* **OBJECTIVE**:
Set down the full listing exactly as given. Any pictures are to be left out.

* **INFORMATION SUPPLIED**:
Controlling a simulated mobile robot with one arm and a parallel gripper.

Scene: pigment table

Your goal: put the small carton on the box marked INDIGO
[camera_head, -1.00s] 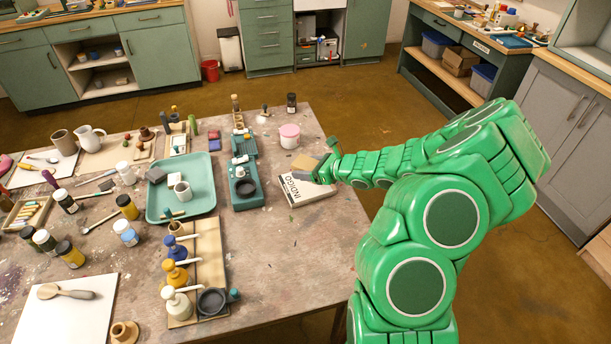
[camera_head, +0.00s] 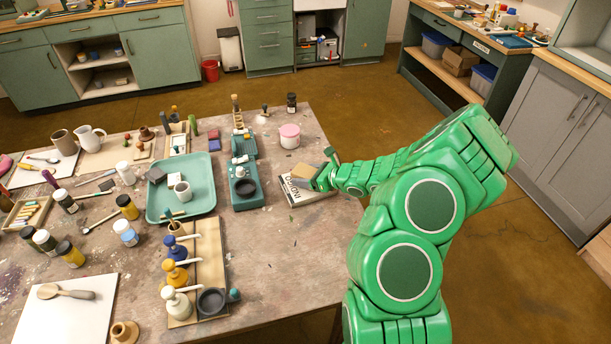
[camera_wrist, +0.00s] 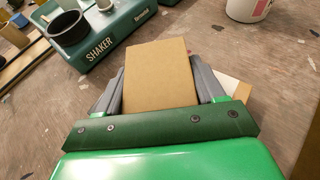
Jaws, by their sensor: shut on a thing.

* **ANSWER BELOW**:
Controlling a simulated mobile robot with one arm and a parallel gripper.

Scene: pigment table

Your goal: put the small carton on the box marked INDIGO
[camera_head, -1.00s] 
[camera_head, +0.00s] 
[camera_wrist, +0.00s] 
Jaws, by their sensor: shut on a thing.

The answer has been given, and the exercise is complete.